Mr Simmons: There are certainly
some interesting examples of schools which have been developed
where, because the people who have developed the school have taken
notice of what the neighbours have had to say about, for example
what happens at lunchtime, they have provided different lunchtime
arrangements. So if they provided cafeteria-type arrangements
with a broader menu, they found fewer kids out on the streets
at lunchtime and quite often getting over that first issue of
the impact of being a neighbour of a school starts a dialogue
that can go on, so there are certainly benefits in doing that.
It does have to be a manageable process of course and the first
point we should always make is that plan and procurement by a
well-informed client is the best way forward. If you are going
to engage communities, you have to plan that into the timetable.

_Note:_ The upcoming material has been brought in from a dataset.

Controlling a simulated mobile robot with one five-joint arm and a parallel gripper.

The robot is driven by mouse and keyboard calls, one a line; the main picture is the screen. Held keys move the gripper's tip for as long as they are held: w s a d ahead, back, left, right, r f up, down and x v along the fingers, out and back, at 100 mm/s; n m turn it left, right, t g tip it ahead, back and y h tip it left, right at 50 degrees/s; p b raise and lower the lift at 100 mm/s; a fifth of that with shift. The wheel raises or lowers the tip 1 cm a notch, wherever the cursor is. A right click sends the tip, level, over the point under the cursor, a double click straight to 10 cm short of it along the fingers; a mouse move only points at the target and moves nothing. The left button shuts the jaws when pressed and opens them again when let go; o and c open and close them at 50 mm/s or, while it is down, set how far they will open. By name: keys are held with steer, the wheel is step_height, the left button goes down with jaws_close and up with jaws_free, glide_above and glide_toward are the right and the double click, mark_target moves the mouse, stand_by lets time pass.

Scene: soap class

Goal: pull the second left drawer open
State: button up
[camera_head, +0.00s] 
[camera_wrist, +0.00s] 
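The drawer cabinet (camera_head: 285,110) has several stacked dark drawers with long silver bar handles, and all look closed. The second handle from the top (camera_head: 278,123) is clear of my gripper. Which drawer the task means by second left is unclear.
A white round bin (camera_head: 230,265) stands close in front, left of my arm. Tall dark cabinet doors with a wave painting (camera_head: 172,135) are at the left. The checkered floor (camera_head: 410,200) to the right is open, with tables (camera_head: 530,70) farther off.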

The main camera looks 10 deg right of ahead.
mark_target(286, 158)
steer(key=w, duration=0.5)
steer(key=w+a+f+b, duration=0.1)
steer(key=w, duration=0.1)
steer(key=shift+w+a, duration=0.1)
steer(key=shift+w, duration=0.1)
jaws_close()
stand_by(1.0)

Q174 Stephen Williams: May I ask
a couple of questions on procurement to Mr Goddard? School Works
suggest in their written evidence to us that the current bidding
process creates some unnecessary duplication in terms of contractors'
discussions with schools on designs. Is the bidding process not
essential to make sure you get the best contractor to come forward
with the best design?
Mr Goddard: It was a worry that
we wanted to share with you about our work. We have been involved
in one of the early Building Schools for the Future project waves
in Bradford and we had three individual supply chains and they
were all talking to the schools involved in Bradford. I felt that
there was a way that we could mutualise the approach. For instance,
on Tuesday evening supply chain A was talking to that particular
school and on Wednesday evening supply chain B and Thursday evening
supply chain C.
Q175 Chairman: Could you call a spade
a spade? What does "supply chain" mean?
Mr Goddard: I am sorry. I should
love to call a spade a spade if it were called a spade. The supply
chain is the people bidding to build schools.

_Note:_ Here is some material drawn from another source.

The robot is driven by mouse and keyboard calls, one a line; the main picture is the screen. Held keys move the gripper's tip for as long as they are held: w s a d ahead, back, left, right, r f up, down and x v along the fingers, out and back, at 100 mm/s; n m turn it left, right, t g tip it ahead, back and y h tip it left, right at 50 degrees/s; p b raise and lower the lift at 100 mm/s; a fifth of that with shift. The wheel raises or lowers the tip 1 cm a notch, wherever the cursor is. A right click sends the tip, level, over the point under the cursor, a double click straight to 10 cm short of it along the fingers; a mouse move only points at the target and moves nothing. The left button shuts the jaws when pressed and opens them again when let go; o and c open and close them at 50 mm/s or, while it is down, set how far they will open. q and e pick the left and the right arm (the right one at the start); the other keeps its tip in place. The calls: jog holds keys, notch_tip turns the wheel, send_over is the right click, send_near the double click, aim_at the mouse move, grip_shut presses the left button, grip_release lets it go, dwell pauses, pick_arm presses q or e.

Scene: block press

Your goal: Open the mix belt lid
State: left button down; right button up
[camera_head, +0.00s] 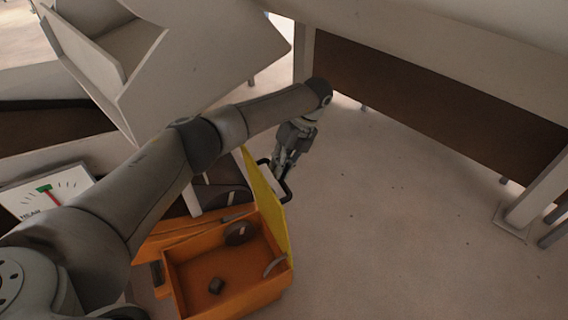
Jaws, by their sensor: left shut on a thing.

Q176 Chairman: Can we have it in
English? The great general public are going to read this Report
and it is gobbledegook. Tell us, who the people are in there and
which companies they represent.
Mr Goddard: I almost have to supply
my own glossary of terms because that is not my own language.
Those are various construction firms and their suppliers who have
come together to bid to build a local authority's particular school
under Building Schools for the Future, commonly known out there,
and I agree it is not a word I would use in my local either, as
supply chains. All the people who wanted to win the job in Bradford
had got onto a short list.
Q177 Chairman: We understand the
concept; it is just that other people have to understand it.

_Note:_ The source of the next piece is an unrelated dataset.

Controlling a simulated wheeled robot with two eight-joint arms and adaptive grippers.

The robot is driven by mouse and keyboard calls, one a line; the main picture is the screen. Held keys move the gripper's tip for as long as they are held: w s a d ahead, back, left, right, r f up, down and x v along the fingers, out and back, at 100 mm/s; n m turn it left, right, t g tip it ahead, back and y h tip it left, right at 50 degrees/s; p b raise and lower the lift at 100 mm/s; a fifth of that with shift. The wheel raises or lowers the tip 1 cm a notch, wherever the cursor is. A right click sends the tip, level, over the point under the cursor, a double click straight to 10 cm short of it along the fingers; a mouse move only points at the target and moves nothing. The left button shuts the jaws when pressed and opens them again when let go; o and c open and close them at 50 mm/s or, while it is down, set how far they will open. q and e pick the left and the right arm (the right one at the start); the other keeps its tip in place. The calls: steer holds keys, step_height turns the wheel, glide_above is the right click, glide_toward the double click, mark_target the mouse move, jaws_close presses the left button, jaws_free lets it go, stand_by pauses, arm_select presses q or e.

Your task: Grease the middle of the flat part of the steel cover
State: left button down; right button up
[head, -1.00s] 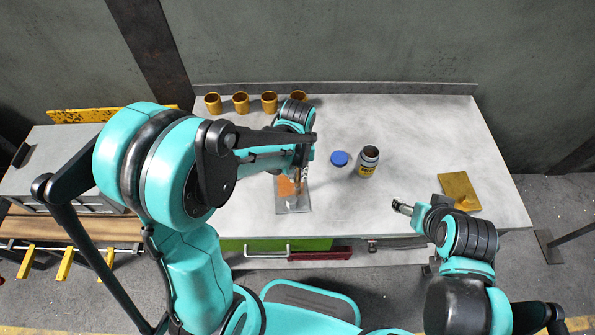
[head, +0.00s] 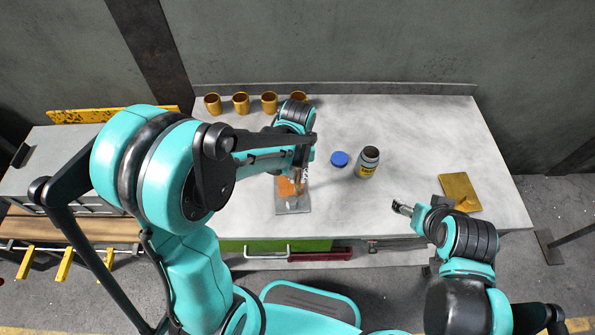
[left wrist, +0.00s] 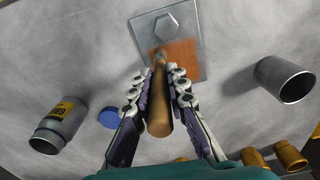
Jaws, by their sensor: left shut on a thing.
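The steel cover (head: 292,207) is a grey plate lying flat on the bench, with a hexagonal knob (left wrist: 167,22) at one end. An orange-brown patch (left wrist: 183,53) covers much of its flat part, and it also shows in the head view (head: 286,187). My left gripper (left wrist: 162,74) is shut on a wooden-handled brush (left wrist: 159,105). The brush's tip is over the edge of the patch on the knob side; whether it touches is unclear. My right gripper (head: 403,208) hangs over the bench's right front; its jaws are too small to read.
An open grease jar (head: 367,163) with a yellow label stands right of the cover, beside a blue lid (head: 339,158). Several brass cups (head: 240,102) line the back. A grey cup (left wrist: 285,79) stands near the cover. A brass plate (head: 460,191) lies at the right.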

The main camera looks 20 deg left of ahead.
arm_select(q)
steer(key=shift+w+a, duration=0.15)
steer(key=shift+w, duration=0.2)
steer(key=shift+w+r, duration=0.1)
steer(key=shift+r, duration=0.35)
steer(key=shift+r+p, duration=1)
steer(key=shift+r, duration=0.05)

Mr Goddard: Good point; I apologise.
In a sense though, the point still is that there was no single
conversation with schools. I felt that the capacityand
we heard this earlier when somebody talked about "time poor"
within schoolsand the nature of what it takes to run and
manage a school had not actually been fully appreciated. What
I thought was worthy of comment and investigation was whether
we could actually have a process that was mutual around stakeholder
engagement at the shortlist stage.
Q178 Chairman: Are you saying that
the consultation process is not thorough enough and does not reach
far enough, but the bidding process is long drawn out and does
not respond or tie up to the consultation?
Mr Goddard: What I am saying is
that the participation with stakeholders, both under Building
Schools for the Future and all sorts of other capital streams
is patchy at the moment and at times the frenzied 12- or 13-week
process does not actually help to get views of stakeholders early
enough and in fact could actually make it worse. What happens
is that you duplicate processes of finding out what clients, what
teachers, what pupils actually want.
Q179 Stephen Williams: How well do
you think that the Local Education Partnership model is working
in providing good schools?
Mr Goddard: What I hear is people
who talk aboutthis is another glossary term you might needfat
LEPs, thin LEPs, all sorts of different shaped LEPs. From what
I perceive when I travel around the country there is not universal
acclamation for the concept of local education partnerships. Partly
this is quite a complex process of different investors having
different percentages, but also it has led to certain fears within
local authorities about what the actual functions of those LEPs
are. I understand that CABE's recent research that was published
today also has findings on LEPs.
Mr Simmons: It is a bit early
to say what LEPs will produce because none of them has built anything
yet. What we have done is look at schools that have been built
over the last five years and found that about half of them do
not measure up; they are poor or mediocre against the design quality
indicators which the DfES and ourselves use. So it is a relatively
objective measure and this is not about icons, by the way: this
is about whether there is natural daylight in classrooms and whether
the corridors are wide enough and some of those basic things.
We should like to see more beautiful buildings, but we should
also like to see buildings that function well first and foremost.
Not all local authorities are choosing LEPs of course, because
they have a choice ranging from traditional procurement through
to LEPs. What we are seeing at the moment in the early engagement
we have with Building Schools for the Future generally is that
there are some very good schemes out there actually, but there
are quite a lot that our enablers, who are the people who have
direct involvementan enabler is an architect or a designer
who works to advise a client for the first 10 to 15 weeks of a
project in getting the best possible deal in terms of design and
so onare not seeing sufficient evidence that there really
is good design. May I just pick up a point that you made earlier
on? You said that the procurement process will produce good design
if there is competition between three firms. I think that was
implicit in what you said. Actually that is not the case and it
certainly was not the case in PFI projects because it is possible
to be selected for a PFI scheme if you have a good finance package
and good maintenance and management package, but you do not have
good design. We have put in some pictures. This is a PFI school
which was value engineered and which has no external landscaping
apart from tarmac and grass. That was value engineered out of
the project after the contract had been accepted.